* Recorded information:

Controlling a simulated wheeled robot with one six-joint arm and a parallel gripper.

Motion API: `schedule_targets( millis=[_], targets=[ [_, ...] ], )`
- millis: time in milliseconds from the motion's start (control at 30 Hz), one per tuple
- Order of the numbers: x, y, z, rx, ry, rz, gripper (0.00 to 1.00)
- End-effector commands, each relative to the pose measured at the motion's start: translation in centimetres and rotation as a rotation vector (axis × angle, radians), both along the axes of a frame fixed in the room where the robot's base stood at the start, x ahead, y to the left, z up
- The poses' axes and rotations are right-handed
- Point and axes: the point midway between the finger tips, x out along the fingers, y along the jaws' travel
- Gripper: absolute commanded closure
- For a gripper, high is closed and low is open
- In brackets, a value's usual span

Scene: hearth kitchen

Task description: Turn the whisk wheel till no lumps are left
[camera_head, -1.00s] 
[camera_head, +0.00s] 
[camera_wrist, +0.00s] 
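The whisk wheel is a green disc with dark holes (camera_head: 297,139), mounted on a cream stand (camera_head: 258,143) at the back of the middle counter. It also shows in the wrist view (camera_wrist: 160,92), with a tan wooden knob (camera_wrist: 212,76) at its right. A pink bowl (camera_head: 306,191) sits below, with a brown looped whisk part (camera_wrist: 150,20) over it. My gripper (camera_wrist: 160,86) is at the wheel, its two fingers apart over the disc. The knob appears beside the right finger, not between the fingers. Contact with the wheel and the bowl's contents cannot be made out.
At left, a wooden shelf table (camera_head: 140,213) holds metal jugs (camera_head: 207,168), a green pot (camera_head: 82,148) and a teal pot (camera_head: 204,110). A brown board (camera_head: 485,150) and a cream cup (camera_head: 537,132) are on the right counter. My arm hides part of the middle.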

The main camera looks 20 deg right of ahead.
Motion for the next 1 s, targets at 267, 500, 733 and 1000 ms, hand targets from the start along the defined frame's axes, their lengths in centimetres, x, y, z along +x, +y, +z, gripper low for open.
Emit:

* Task statement:
All lines above with "axes" in them should be returned.

* Expected output:
- End-effector commands, each relative to the pose measured at the motion's start: translation in centimetres and rotation as a rotation vector (axis × angle, radians), both along the axes of a frame fixed in the room where the robot's base stood at the start, x ahead, y to the left, z up
- The poses' axes and rotations are right-handed
- Point and axes: the point midway between the finger tips, x out along the fingers, y along the jaws' travel
Motion for the next 1 s, targets at 267, 500, 733 and 1000 ms, hand targets from the start along the defined frame's axes, their lengths in centimetres, x, y, z along +x, +y, +z, gripper low for open.

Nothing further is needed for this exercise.